Auf der einen Seite natürlich die vielen Vorteile: Das freie Reisen und das ganze Erasmus-Programm, das ein Super-Erfolg ist. Die meisten jungen Leute, und nicht nur die Akademiker,  wissen: Wenn sie eine Chance haben wollen, das Leben einigermaßen so zu gestalten, wie sie es leben wollen, dann hat das auch Rahmenbedingungen, die wir nur noch im europäischen Kontext gestalten können.

JfE: Wie lässt sich diese Erkenntnis in die Bildungsarbeit einbauen – und zwar so, dass die Jugendlichen die neu gewonnenen Erkenntnisse auch für sich selbst umsetzen können?

Also wir in der Europäischen Akademie machen beispielsweise Zukunftsworkshops und lassen die jungen Leute zusammenstellen, wie sie sich ihr Leben 2030 oder 2040 vorstellen. Erst mal ganz unpolitisch – und dann kann man Stück für Stück erarbeiten: Wie werden diese Rahmenbedingungen eigentlich geschaffen? Dann stellt man sehr schnell fest, der Nationalstaat ist nicht mehr Regelungsrahmen dafür. Die einzige Möglichkeit, da mitzugestalten, ist im europäischen Kontext. Diese Vermittlung von der ganz persönlichen Zukunftsplanung bis hin zu der Frage „wie kann ich sie realisieren?“, das macht Europa jenseits der üblichen Fragen für die Bildungsarbeit interessant.

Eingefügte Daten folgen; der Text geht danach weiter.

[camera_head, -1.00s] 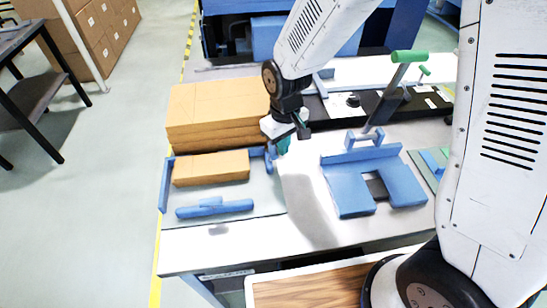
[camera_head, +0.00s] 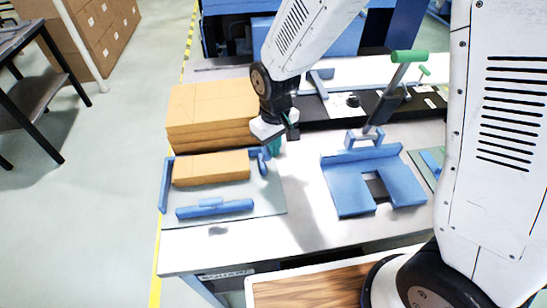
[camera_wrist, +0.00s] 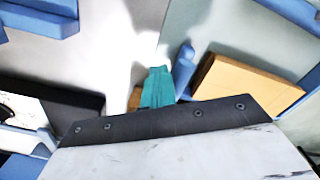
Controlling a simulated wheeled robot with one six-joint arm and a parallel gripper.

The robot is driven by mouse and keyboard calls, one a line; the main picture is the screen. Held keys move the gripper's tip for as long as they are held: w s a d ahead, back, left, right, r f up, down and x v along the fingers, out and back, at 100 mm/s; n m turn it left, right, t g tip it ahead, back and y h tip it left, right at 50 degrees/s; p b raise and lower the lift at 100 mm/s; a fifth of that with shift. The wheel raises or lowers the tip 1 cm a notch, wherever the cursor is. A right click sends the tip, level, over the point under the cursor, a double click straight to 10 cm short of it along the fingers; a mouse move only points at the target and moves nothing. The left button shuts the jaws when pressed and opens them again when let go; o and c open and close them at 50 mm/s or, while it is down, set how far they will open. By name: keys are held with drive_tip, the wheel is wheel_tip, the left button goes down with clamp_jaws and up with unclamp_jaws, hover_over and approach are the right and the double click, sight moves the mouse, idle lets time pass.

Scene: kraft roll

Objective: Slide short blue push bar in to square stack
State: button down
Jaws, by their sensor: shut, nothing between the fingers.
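The short blue push bar (camera_head: 263,161) stands at the right side of the tray, just right of the square stack, a low tan kraft stack (camera_head: 211,168). In the wrist view the short bar (camera_wrist: 184,64) lies between my fingers and the tan stack (camera_wrist: 238,82). My gripper (camera_head: 274,147) has teal fingers, shut and empty, low on the right of the short bar. They look close beside it; contact is unclear. In the wrist view the fingers (camera_wrist: 157,87) show left of the bar. A narrow gap seems to remain between bar and stack.
A longer blue bar with a handle (camera_head: 214,209) lies in front of the stack on the tray (camera_head: 240,194). A taller kraft pile (camera_head: 213,108) stands behind. A blue U-shaped fixture (camera_head: 347,187) is to the right. White table (camera_head: 303,213) between is clear.

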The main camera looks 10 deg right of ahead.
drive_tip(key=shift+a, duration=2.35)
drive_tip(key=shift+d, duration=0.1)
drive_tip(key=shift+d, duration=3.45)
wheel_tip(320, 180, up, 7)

JfE: Wie kann ich diese Themen an weniger gut ausgebildete junge Menschen heran bringen?

Eigentlich in der gleichen Art und Weise. Denn unabhängig von der Ausbildung haben sie bestimmte Zukunftsvorstellungen: Glücklich sein, sauberes Trinkwasser, Sicherheit – das sind ja allgemein gültige Wünsche und Ansprüche. Daran kann man auch bei Jugendlichen in niedrigeren Bildungsstufen deutlich machen, dass das alles nur noch in europäischen Zusammenhängen realisierbar ist.

JfE: Ist es sinnvoll, jungen Menschen Europa über die emotionale Schiene näher zu bringen, oder bekommen wir dann den Brückenschlag zu den rationalen Erklärungen nicht mehr hin?

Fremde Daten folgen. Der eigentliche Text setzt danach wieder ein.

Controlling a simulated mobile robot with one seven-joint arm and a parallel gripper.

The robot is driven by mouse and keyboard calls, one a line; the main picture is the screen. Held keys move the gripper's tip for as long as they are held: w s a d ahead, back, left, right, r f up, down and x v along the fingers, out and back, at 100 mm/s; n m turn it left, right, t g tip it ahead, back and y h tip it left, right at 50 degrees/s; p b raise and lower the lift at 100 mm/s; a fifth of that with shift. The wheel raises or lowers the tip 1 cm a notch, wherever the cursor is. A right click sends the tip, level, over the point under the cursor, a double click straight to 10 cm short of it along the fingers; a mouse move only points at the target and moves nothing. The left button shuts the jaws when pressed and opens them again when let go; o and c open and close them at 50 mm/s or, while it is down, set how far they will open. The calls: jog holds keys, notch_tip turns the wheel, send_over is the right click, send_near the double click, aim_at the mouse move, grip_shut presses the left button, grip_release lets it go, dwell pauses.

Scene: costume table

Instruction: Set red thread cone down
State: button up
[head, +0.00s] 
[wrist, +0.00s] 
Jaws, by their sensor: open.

Wir bestehen ja alle aus Emotionen und aus Ratio. Deshalb gehört auch beides dazu. Und deshalb setzen wir in der Europäischen Akademie nach wie vor – übrigens wie vor 50 Jahren – auch auf Begegnungsseminare. Man trifft sich, man trinkt abends einen Wein zusammen, man tauscht sich auch jenseits des formalen Seminars aus. Ich finde die emotionale Komponente sehr wichtig! Dazu kommt: Wenn wir die emotionale Schiene nicht ansprechen, dann ist die unbedient und wird von irgendwelchen Populisten angesprochen. Und das ist das Allerletzte, was wir gebrauchen können.

JfE: Man hat ein bisschen das Gefühl, dass die Europa-Idee bei jungen Menschen nicht richtig weiter kommt. Hängt das vielleicht auch damit zusammen, dass sich inzwischen viel zu viel ums Geld dreht?

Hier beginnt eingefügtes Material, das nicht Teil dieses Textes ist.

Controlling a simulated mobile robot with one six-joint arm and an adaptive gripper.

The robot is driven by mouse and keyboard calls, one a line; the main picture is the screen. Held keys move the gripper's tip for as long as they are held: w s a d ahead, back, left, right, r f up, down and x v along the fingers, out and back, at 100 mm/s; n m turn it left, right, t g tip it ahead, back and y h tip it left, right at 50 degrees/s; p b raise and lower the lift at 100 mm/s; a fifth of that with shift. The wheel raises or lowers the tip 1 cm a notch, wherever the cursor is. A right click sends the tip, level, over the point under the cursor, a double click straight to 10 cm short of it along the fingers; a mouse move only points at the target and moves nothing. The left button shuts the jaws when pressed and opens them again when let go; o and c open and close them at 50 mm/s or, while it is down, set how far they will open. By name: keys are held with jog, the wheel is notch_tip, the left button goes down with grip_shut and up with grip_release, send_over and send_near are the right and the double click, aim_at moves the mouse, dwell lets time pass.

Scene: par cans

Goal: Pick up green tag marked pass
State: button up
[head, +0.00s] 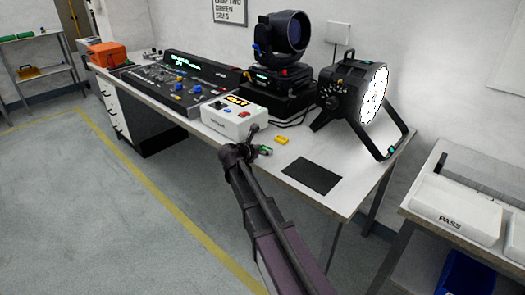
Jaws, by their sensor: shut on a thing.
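My gripper (258,142) is at the front edge of the long white table (345,196), just in front of a white box with a lit display (230,118). A small green piece, which looks like the green tag (266,150), shows at the gripper's fingertips. The gripper looks shut on it, though the fingers are small and dark and partly hide it. Any lettering on the tag is too small to read. A white tray marked PASS (455,207) stands on a separate bench at the right.
A yellow tag (282,140) lies just right of my gripper. A black mat (311,175), a lit par can (353,95), a moving-head light (283,50) and a control desk (180,82) are on the table. A blue bin (467,273) sits below the right bench. Left floor is clear.

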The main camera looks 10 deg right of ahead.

Vieles ist ja für junge Menschen selbstverständlich. Dazu gehört zum Beispiel die Friedensgarantie. Die ist zwar durch die Ukraine-Krise ein wenig angeknackst, aber man macht sich über solche Themen ja kaum noch Gedanken. Das ist die Basis. Aber es besteht natürlich auch die Gefahr, dass der Kitt, der Europa zusammen hält, ein wenig in der öffentlichen Wahrnehmung fehlt. Den können wir auch nicht dadurch wieder herstellen, dass wir immer wieder die alten Zeiten beschwören.

Stattdessen muss man deutlich machen, dass die Europäische Union nicht nur eine Antwort auf die Probleme des 20. Jahrhunderts war, sondern dass sie auch eine Antwort auf die Herausforderungen des 21. Jahrhunderts ist. Das können wir nur gemeinsam. Dabei ist dann wichtig, dass die anderen, mit denen wir das zusammen machen, zwar anders sind aber auch spannend, und dass wir zusammen alles in allem ein ganz gutes Team sind.

JfE: Was ist für Sie ganz persönlich das Schönste an Europa?

Die Vielfalt! Der Austausch, die unterschiedlichen Herangehensweisen – und das immer auf der Basis gemeinsamer Werte.